Nicholas Evans

Thank you for visiting my website, which has had a long overdue revamp. I must apologise to all those readers who have been waiting for a new novel from me. It has been too long, I know. But, after a few health issues, I’m writing again and I hope there will be a new book sometime next year. Also, I’d like to thank all those many readers who have been in touch through the website to wish me well during these past few tricky years.  I apologise for not replying to all of them but I promise I will from now on.

A couple of other things: With a young theatre director and writer called Harry Long, I have just finished writing a stage musical version of The Horse Whisperer.  Have a look at the Musical Whispers section of the website.

And, please, have a look at the Charities page to find out about three wonderful organizations I support. Two are based near where I live in Devon: LandWorks and Sirona. And the third is Space for Giants, an elephant conservation NGO based in Kenya and founded and run by my son-in-law Max Graham. My daughter Lauren works there too. All three charities are doing some great work in these very hard times and need as much support as they muster.
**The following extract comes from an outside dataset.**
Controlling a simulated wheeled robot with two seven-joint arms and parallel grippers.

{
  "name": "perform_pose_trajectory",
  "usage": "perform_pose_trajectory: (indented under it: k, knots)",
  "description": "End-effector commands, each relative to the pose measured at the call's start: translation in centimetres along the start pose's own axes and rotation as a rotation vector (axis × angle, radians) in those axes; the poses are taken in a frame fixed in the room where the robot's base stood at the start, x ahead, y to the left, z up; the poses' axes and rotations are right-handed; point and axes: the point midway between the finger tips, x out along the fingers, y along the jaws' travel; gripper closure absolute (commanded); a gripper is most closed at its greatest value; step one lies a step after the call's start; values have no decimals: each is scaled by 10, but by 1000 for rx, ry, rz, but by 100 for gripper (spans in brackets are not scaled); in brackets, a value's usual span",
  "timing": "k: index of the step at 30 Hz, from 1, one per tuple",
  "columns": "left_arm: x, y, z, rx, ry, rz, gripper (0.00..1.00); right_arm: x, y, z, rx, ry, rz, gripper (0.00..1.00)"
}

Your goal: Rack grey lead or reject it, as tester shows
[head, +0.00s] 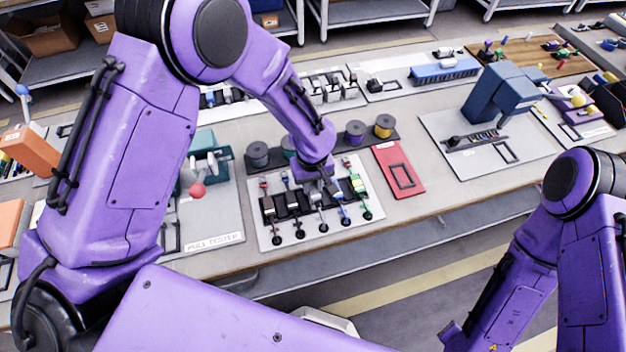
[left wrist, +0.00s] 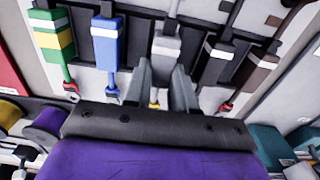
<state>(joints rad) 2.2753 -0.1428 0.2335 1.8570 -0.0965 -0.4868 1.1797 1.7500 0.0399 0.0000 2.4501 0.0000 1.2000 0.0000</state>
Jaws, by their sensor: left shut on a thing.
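The white rack board (head: 268,238) stands at mid-table with several coloured leads in a row of black holders. In the left wrist view, the grey lead (left wrist: 166,45) sits in the middle of the row, between a blue lead (left wrist: 104,42) and a black one (left wrist: 214,62). My left gripper (head: 322,190) is down over the row; the left wrist view shows its fingers (left wrist: 165,88) shut on the grey lead. The teal pull tester (head: 205,160) with a red knob (head: 197,189) stands to the left; I cannot read its result. My right gripper is out of view.
Several wire spools (head: 355,132) stand behind the rack. A red board (head: 386,158) with a black rectangular outline lies to its right. A blue machine (head: 500,95) stands farther right on a pale board. The table's front strip is clear.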

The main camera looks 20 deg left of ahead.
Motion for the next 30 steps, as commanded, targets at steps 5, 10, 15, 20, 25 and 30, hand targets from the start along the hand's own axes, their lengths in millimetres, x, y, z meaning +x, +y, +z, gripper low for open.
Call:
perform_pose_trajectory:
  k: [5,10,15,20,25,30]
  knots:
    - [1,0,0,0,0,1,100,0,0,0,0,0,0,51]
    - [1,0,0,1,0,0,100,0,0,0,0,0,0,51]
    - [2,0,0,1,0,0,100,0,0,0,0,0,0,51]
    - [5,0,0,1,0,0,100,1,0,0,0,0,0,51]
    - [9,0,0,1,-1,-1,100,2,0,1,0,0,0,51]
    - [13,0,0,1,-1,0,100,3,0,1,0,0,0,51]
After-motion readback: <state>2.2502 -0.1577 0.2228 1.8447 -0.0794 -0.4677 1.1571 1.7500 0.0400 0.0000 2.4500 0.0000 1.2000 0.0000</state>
Finally, my UK publishers are bringing out a Silver Anniversary edition of The Horse Whisperer.  It’s startling to realize that it’s twenty-five years since the novel was originally published. It doesn’t seem that long. And this has prompted me to look back at those heady days, reflecting on what happened and how the story came about.

Happy Whispers!


The Horse Whisperer (25th Anniversary)

The Horse Whisperer – 25 Years On

You could hear the horse half a mile away, even before the pickup and trailer turned off the highway. She was screaming and crashing her hooves against the metal walls. And when the rear door was lowered, she exploded into the arena, bucking and swerving and filling the sunlit air with dust. Her owner had driven hundreds of miles to bring her here. He was at his wits’ end, sighing as he leaned on the rail beside me to watch. “If Tom can’t straighten her out, nobody can.”

It was April 1994 and I was in Merced, California at the home of Tom Dorrance. He was standing in the middle of the arena, a short figure in a large white cowboy hat, squinting through the dust while the mare galloped in demented laps around him.

Two hours later, she was like butter, calm and sloppy. And for the first time her owner was able to stand beside her and stroke and nuzzle her. She didn’t even seem to notice when he saddled and cinched her and climbed aboard. He could hardly believe the transformation.